Getting this Spyder plugin to work with cq-editor is not difficult, the options revolve around the trade off between whether one wants to be able to use the plugin as-is, without any changes, which would require changes to the cq-editor internals; or a way that is less invasive but would require changes to the plugin, breaking compatibility, which is mostly an 'in the future' issue (and fwiw the last update to this plugin is from 6 months ago).

Roughly I see three paths:

I would appreciate feedback on this matter, even if negative so that I know if I should continue thinking about this. Thanks.

adam-urbanczyk commented 8 months ago

TBH I think this does not fit into the minimalistic scope of CQ-editor. Given that you can use any external editor including ([neo]vim), what is the reason to even consider this?

roel-v commented 8 months ago

OK fair enough. The reason for a vim mode is to move cq-editor more in the direction of a full-fledged IDE. I use Openscad's gui now in the way you say, with one editor window and the gui as a preview basically, but it's quite hacky.
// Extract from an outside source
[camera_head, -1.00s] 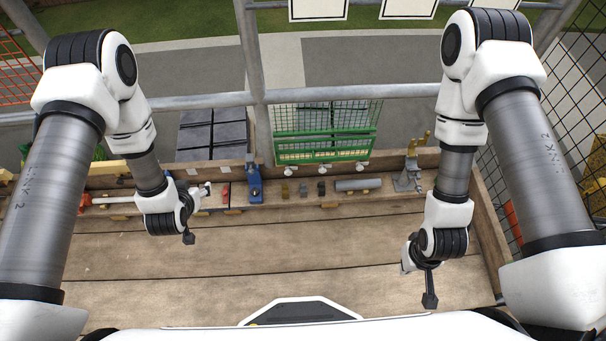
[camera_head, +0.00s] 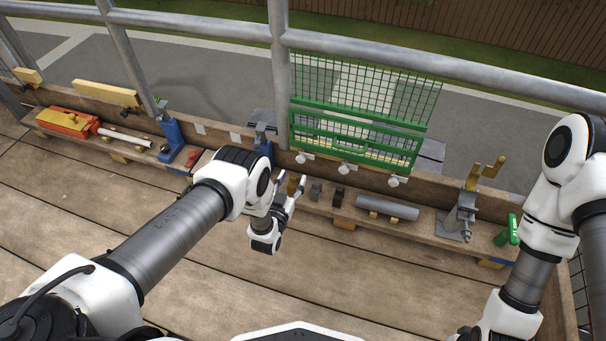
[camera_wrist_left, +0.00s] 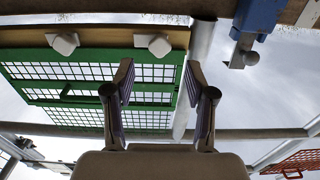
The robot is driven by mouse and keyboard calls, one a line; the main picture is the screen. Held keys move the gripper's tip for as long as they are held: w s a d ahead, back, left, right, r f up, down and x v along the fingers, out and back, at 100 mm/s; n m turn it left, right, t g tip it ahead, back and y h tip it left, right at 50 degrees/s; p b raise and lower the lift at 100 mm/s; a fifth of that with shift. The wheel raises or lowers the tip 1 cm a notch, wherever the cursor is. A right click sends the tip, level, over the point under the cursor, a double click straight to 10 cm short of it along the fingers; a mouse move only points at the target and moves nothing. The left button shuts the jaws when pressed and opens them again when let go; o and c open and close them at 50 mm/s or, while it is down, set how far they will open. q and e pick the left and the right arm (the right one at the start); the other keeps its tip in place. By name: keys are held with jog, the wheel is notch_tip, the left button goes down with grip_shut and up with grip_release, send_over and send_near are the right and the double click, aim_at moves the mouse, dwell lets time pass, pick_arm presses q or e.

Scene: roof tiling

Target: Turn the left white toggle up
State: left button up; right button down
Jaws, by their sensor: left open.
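Three white toggles sit in a row under the green mesh gate, on the board behind the shelf. The left white toggle (camera_head: 304,157) is nearest the grey post; the middle toggle (camera_head: 346,169) and right toggle (camera_head: 394,181) are to its right. My left gripper (camera_head: 291,179) is open and empty, just in front of and below the left toggle, apart from it. In the left wrist view, the open fingers (camera_wrist_left: 159,76) reach toward the left toggle (camera_wrist_left: 153,44), with the middle toggle (camera_wrist_left: 62,43) further left. My right gripper is out of view.
The green mesh gate (camera_head: 357,138) stands behind the toggles. Along the shelf lie small dark blocks (camera_head: 315,191), a grey cylinder (camera_head: 387,207) and a grey clamp stand (camera_head: 458,222). A blue clamp (camera_head: 263,142) is just left of the toggle. The plank floor is clear.

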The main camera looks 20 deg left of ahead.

Cq-editor has more functionality for which you'd prefer to not switch between applications even less (like using the debugger). IMO having a proper IDE that does more than just integrate a bare-bones text editor, preview and debugger is needed to make cadquery a serious option for designing 3d parts. There's room between Fusion 360-style 'point and click' design and a fully code-focused approach where the IDE is an afterthought. But if the vision for cq-editor is to be a lightweight, bare-bones editor-with-debugger, then OK, I can take that into account.

adam-urbanczyk commented 8 months ago

You might want to consider developing a Spyder plugin for CQ/OCP. Then you'll get all the goodies of Spyder. It did cross my mind, but I will not work on this myself in the foreseeable future.

roel-v commented 8 months ago

Yes I looked at that, but that's not as straight forward as it looked at first, either. And I'm not keen on taking on a whole project to maintain by myself. But that would be the way to go for anyone wanting extended functionality.